▶ Request:
Exactly reproduce each line of the listing that follows.
===== Given data =====
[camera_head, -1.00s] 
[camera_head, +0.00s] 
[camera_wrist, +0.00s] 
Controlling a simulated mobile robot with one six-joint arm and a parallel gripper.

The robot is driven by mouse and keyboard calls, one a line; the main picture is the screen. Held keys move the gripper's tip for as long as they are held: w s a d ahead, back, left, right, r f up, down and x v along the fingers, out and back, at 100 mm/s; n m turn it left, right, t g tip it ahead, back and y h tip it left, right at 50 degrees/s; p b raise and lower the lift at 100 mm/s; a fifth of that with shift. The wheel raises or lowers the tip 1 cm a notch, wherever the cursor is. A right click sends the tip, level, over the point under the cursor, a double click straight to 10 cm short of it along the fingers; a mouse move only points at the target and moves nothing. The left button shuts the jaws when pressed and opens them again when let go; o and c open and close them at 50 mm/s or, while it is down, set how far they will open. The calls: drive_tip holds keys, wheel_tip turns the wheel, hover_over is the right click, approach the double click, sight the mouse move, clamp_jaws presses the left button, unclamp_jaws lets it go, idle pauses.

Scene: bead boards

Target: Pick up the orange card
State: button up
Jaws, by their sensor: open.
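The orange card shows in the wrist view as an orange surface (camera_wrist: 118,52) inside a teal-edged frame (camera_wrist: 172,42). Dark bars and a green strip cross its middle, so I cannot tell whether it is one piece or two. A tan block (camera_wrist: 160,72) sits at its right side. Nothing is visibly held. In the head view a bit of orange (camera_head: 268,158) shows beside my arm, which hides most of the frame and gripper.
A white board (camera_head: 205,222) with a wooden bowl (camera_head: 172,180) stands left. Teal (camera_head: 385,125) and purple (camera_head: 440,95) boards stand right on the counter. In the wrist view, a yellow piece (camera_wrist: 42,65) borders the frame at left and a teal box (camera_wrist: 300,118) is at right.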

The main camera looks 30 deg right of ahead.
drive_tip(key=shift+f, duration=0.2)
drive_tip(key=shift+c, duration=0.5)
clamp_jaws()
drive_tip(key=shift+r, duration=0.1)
=====
▶ Written response:
[camera_head, -1.00s] 
[camera_head, +0.00s] 
[camera_wrist, +0.00s] 
Controlling a simulated mobile robot with one six-joint arm and a parallel gripper.

The robot is driven by mouse and keyboard calls, one a line; the main picture is the screen. Held keys move the gripper's tip for as long as they are held: w s a d ahead, back, left, right, r f up, down and x v along the fingers, out and back, at 100 mm/s; n m turn it left, right, t g tip it ahead, back and y h tip it left, right at 50 degrees/s; p b raise and lower the lift at 100 mm/s; a fifth of that with shift. The wheel raises or lowers the tip 1 cm a notch, wherever the cursor is. A right click sends the tip, level, over the point under the cursor, a double click straight to 10 cm short of it along the fingers; a mouse move only points at the target and moves nothing. The left button shuts the jaws when pressed and opens them again when let go; o and c open and close them at 50 mm/s or, while it is down, set how far they will open. The calls: drive_tip holds keys, wheel_tip turns the wheel, hover_over is the right click, approach the double click, sight the mouse move, clamp_jaws presses the left button, unclamp_jaws lets it go, idle pauses.

Scene: bead boards

Target: Pick up the orange card
State: button up
Jaws, by their sensor: open.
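The orange card shows in the wrist view as an orange surface (camera_wrist: 118,52) inside a teal-edged frame (camera_wrist: 172,42). Dark bars and a green strip cross its middle, so I cannot tell whether it is one piece or two. A tan block (camera_wrist: 160,72) sits at its right side. Nothing is visibly held. In the head view a bit of orange (camera_head: 268,158) shows beside my arm, which hides most of the frame and gripper.
A white board (camera_head: 205,222) with a wooden bowl (camera_head: 172,180) stands left. Teal (camera_head: 385,125) and purple (camera_head: 440,95) boards stand right on the counter. In the wrist view, a yellow piece (camera_wrist: 42,65) borders the frame at left and a teal box (camera_wrist: 300,118) is at right.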

The main camera looks 30 deg right of ahead.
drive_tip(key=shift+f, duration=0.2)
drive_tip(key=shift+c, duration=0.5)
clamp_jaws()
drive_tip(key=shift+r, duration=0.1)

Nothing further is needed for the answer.